"In 1953, twenty-four-year-old Nicolas Bouvier and his artist friend Thierry Vernet set out to make their way overland from their native Geneva to the Khyber Pass."....Bouvier so beautifully reiterates your belief that happiness is never a long stretch, but just a collection of brief extraordinary moments - moments that you need to notice, underline, open up to and soak in with all your being, otherwise they fade away unnoticed.
The Road to Anatolia
....East of Erzurum the road is very lonely. Vast distances separate the villages. For one reason or another we occassionally stopped the car, and spent the rest of the night outdoors. Warm in big felt jackets and fur hats with ear-flaps, we listened to the water as it boiled on a primus in the lee of a wheel. Leaning against a mound, we gazed at the stars, the ground undulating towards the Caucasus, the phosphorescent eyes of foxes.
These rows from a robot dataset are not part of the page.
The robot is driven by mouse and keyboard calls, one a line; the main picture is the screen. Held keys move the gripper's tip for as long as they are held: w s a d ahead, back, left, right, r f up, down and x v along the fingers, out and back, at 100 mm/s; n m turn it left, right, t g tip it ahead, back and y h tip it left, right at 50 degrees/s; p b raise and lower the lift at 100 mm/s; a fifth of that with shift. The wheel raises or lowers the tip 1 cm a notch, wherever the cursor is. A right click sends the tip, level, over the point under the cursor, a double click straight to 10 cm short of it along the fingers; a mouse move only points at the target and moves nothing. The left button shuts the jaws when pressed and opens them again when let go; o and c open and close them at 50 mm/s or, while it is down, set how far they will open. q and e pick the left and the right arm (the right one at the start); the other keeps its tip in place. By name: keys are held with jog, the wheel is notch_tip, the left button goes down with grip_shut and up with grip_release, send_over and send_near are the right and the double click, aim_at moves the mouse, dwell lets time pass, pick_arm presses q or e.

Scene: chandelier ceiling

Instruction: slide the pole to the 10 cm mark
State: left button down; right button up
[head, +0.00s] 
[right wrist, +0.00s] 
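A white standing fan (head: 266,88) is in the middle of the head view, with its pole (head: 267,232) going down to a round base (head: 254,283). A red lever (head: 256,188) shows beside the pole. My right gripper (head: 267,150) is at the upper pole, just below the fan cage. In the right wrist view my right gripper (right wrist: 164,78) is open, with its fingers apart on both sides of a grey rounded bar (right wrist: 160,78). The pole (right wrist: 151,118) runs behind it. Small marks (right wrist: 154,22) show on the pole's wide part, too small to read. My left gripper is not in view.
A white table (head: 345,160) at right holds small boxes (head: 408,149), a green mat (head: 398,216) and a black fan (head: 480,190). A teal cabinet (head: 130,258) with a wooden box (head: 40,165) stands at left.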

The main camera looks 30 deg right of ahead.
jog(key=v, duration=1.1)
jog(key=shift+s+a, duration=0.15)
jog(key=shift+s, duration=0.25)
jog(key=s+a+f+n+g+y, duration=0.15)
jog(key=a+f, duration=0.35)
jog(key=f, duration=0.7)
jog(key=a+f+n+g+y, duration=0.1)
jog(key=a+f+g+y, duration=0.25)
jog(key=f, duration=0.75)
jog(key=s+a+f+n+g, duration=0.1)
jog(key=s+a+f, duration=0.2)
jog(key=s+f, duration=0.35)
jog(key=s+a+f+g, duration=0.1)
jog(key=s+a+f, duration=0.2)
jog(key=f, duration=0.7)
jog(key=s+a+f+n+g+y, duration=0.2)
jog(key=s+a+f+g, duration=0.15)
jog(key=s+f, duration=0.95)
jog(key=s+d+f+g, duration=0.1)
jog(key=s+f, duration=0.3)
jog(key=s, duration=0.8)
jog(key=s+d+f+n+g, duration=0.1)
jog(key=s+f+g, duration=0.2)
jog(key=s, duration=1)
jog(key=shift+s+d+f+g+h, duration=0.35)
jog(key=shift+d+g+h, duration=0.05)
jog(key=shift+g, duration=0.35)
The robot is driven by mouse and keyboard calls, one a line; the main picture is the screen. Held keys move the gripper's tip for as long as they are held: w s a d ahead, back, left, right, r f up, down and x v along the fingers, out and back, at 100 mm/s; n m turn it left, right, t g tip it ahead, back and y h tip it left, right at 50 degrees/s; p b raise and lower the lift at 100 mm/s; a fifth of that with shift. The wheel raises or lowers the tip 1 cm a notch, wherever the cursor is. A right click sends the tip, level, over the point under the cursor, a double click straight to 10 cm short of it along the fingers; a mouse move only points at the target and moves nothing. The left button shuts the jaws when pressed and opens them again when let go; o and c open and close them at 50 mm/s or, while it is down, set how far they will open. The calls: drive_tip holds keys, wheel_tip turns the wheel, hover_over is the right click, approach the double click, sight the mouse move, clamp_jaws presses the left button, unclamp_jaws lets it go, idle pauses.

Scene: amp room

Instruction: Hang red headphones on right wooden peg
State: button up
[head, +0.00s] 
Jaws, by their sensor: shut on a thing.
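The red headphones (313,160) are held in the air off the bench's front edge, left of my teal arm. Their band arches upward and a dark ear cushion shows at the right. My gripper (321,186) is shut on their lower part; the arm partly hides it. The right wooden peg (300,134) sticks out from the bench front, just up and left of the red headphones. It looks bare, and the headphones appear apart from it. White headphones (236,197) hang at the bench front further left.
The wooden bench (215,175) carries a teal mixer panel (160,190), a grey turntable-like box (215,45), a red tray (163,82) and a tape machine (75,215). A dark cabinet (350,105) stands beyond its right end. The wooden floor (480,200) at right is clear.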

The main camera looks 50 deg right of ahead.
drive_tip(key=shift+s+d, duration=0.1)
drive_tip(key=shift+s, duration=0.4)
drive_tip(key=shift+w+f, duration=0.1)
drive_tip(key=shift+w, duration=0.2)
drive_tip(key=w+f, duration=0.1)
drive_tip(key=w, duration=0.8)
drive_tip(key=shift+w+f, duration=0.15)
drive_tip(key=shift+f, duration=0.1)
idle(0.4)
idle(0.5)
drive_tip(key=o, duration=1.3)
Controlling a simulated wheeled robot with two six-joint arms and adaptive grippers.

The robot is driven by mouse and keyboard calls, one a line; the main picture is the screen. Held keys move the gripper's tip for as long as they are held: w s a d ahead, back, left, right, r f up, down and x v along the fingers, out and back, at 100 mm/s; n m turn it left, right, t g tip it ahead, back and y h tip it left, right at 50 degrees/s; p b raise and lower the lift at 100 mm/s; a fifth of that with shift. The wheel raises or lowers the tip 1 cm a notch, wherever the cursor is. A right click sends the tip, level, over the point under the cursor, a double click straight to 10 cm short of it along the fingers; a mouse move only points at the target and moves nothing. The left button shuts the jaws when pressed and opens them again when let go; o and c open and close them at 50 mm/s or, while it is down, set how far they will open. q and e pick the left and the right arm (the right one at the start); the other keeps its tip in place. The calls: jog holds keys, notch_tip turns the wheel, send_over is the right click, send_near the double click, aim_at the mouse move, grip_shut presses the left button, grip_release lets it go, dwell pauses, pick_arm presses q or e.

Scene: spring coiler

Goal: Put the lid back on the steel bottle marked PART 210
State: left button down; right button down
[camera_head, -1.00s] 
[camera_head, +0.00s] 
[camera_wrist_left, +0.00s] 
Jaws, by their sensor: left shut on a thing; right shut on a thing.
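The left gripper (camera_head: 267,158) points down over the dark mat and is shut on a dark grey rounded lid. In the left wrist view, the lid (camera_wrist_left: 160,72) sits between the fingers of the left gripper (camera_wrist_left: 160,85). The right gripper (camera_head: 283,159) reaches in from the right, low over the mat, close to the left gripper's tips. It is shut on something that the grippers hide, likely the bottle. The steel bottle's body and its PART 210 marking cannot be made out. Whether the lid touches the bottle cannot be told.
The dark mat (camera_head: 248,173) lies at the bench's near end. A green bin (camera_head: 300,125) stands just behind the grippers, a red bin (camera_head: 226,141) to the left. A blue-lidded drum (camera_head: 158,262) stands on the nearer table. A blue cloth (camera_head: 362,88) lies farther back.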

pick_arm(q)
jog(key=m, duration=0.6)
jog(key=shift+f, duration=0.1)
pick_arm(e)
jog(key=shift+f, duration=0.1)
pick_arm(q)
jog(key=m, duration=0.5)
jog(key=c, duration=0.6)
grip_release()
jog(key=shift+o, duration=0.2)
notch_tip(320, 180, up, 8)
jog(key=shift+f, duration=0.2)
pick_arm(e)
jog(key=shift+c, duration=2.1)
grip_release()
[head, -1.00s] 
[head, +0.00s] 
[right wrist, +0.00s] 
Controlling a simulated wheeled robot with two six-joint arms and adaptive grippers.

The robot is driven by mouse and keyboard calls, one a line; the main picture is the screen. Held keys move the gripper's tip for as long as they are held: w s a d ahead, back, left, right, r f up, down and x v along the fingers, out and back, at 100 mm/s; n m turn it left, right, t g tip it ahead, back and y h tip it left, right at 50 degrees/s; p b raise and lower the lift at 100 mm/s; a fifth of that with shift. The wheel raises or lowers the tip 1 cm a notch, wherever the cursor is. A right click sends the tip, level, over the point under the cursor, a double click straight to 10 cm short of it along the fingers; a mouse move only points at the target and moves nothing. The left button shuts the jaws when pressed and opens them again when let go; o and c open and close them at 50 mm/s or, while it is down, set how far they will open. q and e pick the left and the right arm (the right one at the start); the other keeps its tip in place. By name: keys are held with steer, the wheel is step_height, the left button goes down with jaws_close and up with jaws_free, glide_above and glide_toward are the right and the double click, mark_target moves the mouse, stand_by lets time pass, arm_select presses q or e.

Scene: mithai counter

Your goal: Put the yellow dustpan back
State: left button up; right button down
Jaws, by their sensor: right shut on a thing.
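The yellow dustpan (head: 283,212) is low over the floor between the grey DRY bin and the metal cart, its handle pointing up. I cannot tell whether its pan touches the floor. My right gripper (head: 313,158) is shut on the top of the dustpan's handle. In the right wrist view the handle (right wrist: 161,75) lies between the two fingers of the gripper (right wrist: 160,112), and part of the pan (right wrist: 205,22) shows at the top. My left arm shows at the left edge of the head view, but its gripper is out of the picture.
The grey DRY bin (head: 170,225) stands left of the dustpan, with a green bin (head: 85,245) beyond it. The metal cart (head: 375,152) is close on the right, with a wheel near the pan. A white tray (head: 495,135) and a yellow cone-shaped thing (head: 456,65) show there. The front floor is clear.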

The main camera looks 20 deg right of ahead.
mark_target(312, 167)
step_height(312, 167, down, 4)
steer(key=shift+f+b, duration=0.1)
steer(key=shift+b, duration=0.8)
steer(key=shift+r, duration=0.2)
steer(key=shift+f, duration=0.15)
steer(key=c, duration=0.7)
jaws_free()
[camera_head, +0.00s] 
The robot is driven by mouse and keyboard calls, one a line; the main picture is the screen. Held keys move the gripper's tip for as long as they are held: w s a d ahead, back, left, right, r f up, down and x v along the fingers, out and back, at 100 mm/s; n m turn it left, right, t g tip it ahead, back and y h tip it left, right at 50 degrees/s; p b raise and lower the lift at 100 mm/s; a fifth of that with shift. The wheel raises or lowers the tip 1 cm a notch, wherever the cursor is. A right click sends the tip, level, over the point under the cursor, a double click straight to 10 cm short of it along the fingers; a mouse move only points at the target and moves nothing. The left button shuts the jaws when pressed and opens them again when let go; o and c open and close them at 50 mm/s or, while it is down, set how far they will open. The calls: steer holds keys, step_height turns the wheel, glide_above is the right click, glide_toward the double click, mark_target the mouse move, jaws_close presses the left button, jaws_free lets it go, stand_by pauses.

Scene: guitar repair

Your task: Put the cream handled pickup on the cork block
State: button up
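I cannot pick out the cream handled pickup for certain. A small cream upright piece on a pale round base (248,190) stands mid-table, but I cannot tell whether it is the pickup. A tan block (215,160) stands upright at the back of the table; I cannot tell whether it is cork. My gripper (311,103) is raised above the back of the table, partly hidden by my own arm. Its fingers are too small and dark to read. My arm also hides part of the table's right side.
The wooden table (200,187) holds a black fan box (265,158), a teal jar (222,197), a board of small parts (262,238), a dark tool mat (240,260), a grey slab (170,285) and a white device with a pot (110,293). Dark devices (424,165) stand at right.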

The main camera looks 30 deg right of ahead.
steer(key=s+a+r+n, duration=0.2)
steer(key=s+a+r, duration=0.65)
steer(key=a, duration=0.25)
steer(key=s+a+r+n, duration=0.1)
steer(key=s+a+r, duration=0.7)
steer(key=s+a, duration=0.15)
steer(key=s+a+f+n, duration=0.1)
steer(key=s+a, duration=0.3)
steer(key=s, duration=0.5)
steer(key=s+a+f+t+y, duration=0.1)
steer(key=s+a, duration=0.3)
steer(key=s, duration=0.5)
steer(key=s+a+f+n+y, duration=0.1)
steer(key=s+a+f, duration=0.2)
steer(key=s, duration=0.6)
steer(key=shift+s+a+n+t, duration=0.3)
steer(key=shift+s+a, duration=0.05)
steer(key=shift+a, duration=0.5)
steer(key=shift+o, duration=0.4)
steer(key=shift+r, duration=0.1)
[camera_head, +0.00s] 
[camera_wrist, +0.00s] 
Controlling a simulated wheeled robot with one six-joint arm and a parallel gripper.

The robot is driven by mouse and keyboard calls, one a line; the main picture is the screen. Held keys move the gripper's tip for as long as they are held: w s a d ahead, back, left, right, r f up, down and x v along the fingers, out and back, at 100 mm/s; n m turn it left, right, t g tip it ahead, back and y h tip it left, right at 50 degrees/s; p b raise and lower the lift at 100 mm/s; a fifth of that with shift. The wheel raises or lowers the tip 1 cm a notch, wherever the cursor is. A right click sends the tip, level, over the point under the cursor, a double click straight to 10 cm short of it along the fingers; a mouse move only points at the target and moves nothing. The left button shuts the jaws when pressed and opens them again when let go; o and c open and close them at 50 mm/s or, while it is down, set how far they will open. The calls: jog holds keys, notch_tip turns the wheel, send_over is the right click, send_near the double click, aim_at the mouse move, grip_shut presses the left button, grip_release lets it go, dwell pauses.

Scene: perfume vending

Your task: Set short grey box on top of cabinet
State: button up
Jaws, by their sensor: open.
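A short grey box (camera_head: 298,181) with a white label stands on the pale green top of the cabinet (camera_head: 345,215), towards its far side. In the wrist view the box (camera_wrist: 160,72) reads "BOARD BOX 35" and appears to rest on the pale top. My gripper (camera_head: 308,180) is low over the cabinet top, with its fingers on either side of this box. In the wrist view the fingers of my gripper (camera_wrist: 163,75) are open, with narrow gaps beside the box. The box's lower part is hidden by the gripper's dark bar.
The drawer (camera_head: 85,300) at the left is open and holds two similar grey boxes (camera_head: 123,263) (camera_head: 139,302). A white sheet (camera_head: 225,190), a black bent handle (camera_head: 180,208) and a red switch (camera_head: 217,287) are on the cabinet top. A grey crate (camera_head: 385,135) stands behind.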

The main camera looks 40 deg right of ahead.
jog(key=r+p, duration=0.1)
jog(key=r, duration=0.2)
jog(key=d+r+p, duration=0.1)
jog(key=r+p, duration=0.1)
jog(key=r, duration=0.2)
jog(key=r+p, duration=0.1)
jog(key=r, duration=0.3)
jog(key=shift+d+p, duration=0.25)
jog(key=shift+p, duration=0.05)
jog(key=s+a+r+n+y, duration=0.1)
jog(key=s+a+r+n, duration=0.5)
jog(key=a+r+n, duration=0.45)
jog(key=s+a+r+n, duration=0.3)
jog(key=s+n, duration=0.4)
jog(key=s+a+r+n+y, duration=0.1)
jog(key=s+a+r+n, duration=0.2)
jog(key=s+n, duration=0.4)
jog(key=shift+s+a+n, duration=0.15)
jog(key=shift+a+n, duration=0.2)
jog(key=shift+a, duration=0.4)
Time passed in brewing tea, the odd remark, cigarettes, then dawn came up. The widening light caught the plumage of quails and partridges...and quickly I dropped this wonderful moment to the bottom of my memory, like a sheet-anchor that one day I could draw up again. You stretch, pace to and fro feeling weightless, and the word 'happiness' seems too thin and limited to describe what has happened.
In the end, the bedrock of existence is not made up of family, or work, or what others or think of you, but of moments like this when you are exalted by a transcendent power that is more serene than love. Life dispenses them parsimoniously; our feeble hearts cannot stand more.